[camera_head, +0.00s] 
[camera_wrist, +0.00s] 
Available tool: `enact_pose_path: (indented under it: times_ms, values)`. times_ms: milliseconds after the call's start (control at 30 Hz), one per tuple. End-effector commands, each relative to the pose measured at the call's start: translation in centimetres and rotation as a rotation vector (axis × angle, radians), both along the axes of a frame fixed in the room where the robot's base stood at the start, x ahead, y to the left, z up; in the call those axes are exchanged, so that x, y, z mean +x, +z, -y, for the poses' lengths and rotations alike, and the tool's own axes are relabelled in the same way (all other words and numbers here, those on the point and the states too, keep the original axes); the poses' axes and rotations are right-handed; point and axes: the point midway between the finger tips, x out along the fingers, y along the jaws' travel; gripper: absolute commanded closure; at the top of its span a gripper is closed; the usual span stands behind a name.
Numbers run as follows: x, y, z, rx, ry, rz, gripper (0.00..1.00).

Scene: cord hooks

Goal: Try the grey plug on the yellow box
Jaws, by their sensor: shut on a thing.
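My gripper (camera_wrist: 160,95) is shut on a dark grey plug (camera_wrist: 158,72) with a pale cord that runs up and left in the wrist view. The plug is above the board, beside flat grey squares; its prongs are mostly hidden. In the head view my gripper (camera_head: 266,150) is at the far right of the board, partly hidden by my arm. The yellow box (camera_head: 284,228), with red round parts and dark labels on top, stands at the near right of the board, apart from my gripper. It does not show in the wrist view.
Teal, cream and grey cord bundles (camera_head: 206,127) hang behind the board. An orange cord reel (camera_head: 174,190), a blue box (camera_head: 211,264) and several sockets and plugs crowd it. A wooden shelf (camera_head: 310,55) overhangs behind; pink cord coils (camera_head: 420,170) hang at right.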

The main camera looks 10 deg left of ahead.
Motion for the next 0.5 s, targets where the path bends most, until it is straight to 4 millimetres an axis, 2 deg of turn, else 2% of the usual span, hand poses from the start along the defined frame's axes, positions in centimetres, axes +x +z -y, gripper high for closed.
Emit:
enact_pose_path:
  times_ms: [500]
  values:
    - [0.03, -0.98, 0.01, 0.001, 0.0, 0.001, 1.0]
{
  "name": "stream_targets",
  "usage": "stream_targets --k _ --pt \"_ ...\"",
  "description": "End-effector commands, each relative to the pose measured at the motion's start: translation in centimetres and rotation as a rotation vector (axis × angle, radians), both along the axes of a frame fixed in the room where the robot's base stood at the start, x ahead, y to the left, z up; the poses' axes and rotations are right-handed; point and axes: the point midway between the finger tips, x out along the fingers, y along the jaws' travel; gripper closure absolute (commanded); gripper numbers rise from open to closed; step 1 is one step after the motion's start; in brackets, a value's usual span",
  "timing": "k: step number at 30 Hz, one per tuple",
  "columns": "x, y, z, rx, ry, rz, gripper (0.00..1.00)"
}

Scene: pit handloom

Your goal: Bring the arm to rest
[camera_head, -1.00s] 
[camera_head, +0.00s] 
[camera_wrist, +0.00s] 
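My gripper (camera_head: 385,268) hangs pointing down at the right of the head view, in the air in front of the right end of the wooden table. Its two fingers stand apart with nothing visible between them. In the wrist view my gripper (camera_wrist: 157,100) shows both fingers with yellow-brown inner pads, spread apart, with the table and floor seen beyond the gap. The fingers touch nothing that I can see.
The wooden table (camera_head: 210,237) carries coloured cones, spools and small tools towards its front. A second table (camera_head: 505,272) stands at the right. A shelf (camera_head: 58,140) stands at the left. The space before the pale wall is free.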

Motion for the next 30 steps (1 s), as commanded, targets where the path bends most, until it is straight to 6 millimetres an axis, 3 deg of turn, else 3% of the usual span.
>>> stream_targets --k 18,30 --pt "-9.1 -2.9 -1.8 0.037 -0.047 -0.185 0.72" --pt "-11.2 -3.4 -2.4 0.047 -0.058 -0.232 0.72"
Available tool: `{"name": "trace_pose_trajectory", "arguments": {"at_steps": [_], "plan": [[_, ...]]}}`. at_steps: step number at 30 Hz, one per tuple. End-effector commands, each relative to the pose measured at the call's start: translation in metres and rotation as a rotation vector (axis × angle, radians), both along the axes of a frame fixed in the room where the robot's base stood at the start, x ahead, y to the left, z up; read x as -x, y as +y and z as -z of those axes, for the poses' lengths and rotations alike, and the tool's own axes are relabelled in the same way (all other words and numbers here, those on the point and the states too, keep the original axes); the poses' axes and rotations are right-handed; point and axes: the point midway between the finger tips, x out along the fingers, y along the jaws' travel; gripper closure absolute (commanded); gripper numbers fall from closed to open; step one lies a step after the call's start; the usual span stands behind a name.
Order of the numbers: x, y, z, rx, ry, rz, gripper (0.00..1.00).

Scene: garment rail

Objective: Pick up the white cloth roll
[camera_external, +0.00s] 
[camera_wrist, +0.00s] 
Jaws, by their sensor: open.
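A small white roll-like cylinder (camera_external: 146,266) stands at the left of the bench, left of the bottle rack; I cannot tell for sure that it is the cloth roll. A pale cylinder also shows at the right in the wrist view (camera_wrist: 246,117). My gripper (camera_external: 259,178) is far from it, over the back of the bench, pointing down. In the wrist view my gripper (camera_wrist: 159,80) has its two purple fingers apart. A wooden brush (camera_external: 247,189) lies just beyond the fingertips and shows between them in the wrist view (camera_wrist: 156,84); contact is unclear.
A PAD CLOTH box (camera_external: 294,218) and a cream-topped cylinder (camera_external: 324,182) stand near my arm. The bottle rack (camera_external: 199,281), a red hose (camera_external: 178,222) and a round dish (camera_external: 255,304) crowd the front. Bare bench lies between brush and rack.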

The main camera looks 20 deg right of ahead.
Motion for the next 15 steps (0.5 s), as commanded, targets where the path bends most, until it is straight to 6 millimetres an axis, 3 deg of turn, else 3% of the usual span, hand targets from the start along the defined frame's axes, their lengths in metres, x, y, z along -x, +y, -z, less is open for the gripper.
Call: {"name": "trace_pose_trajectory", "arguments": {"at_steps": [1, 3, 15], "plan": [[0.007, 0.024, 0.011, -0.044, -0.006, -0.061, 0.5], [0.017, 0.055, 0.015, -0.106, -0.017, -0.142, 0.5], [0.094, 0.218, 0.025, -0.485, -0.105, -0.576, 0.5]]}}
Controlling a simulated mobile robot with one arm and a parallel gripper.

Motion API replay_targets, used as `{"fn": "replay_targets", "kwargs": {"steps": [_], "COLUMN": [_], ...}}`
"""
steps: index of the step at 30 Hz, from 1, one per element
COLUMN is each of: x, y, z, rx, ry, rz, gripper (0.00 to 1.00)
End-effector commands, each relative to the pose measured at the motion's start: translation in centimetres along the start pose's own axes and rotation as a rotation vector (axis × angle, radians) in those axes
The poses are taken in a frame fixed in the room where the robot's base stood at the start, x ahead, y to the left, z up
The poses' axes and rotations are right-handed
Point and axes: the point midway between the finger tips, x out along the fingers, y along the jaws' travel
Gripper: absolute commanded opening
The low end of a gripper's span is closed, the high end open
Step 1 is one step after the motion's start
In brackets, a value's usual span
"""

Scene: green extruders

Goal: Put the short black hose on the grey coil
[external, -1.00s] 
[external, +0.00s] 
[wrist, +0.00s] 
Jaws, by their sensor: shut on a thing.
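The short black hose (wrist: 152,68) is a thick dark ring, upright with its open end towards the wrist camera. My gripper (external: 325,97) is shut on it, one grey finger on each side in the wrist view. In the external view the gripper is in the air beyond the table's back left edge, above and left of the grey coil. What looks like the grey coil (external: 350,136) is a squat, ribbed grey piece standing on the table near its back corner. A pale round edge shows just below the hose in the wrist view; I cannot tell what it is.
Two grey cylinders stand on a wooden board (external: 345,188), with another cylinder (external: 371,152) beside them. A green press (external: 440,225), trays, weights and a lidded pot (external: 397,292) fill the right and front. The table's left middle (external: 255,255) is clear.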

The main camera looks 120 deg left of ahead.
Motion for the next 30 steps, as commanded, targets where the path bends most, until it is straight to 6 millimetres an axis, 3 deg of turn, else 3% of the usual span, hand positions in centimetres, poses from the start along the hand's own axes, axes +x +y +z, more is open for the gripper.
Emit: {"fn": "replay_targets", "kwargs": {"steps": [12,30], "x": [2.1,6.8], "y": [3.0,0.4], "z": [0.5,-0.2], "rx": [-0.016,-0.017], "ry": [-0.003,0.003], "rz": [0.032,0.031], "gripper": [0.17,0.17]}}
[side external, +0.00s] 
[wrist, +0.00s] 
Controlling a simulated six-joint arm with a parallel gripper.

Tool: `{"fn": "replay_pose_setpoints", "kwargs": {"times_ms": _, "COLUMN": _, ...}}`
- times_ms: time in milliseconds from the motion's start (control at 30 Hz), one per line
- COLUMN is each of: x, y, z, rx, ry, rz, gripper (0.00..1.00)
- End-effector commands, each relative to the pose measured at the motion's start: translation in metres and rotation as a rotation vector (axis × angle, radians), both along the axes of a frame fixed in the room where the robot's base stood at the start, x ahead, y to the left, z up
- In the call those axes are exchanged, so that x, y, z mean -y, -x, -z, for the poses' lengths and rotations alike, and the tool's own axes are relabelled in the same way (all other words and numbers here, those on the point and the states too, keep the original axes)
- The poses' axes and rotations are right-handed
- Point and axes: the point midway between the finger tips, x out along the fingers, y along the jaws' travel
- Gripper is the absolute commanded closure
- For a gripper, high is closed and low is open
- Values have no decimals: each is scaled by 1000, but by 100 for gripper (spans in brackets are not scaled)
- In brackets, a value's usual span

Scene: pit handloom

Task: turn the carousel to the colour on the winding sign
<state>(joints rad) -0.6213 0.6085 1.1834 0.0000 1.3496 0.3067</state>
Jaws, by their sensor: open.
# # #
What to do - Retype the records above, but only those lines that fall between the line containing "Controlling a simulated six-joint" and the line containing "- COLUMN is", with both of those lines included, exactly as written.

The result -
Controlling a simulated six-joint arm with a parallel gripper.

Tool: `{"fn": "replay_pose_setpoints", "kwargs": {"times_ms": _, "COLUMN": _, ...}}`
- times_ms: time in milliseconds from the motion's start (control at 30 Hz), one per line
- COLUMN is each of: x, y, z, rx, ry, rz, gripper (0.00..1.00)

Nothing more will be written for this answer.